BRIEF: Exactly repeat the material, dropping every picture from the copy.

STORED DATA:
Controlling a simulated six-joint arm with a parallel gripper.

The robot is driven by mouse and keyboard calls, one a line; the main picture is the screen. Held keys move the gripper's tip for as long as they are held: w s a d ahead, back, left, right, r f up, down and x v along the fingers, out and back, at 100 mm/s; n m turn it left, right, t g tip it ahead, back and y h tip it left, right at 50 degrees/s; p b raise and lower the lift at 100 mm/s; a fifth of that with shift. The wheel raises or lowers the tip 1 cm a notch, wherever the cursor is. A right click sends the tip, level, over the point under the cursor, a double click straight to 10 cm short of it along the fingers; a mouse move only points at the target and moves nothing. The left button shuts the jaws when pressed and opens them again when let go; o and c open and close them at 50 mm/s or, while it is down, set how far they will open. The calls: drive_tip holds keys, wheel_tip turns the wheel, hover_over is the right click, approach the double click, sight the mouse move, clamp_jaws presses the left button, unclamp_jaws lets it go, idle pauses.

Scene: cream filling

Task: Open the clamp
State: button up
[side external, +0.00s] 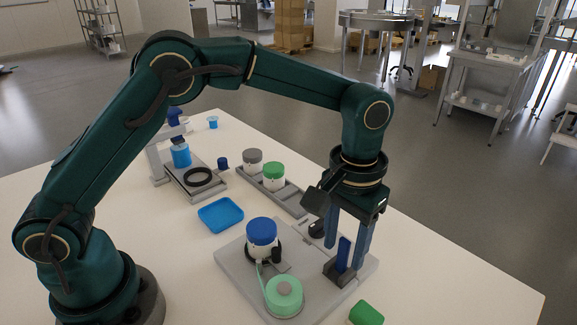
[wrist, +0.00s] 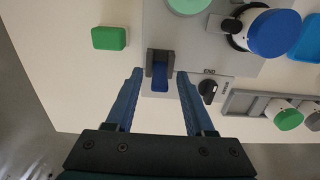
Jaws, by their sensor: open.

FINISHED EXERCISE:
Controlling a simulated six-joint arm with a parallel gripper.

The robot is driven by mouse and keyboard calls, one a line; the main picture is the screen. Held keys move the gripper's tip for as long as they are held: w s a d ahead, back, left, right, r f up, down and x v along the fingers, out and back, at 100 mm/s; n m turn it left, right, t g tip it ahead, back and y h tip it left, right at 50 degrees/s; p b raise and lower the lift at 100 mm/s; a fifth of that with shift. The wheel raises or lowers the tip 1 cm a notch, wherever the cursor is. A right click sends the tip, level, over the point under the cursor, a double click straight to 10 cm short of it along the fingers; a mouse move only points at the target and moves nothing. The left button shuts the jaws when pressed and opens them again when let go; o and c open and close them at 50 mm/s or, while it is down, set how far they will open. The calls: drive_tip holds keys, wheel_tip turns the wheel, hover_over is the right click, approach the double click, sight the mouse move, clamp_jaws presses the left button, unclamp_jaws lets it go, idle pauses.

Scene: cream filling

Task: Open the clamp
State: button up
[side external, +0.00s] 
[wrist, +0.00s] 
Jaws, by their sensor: open.

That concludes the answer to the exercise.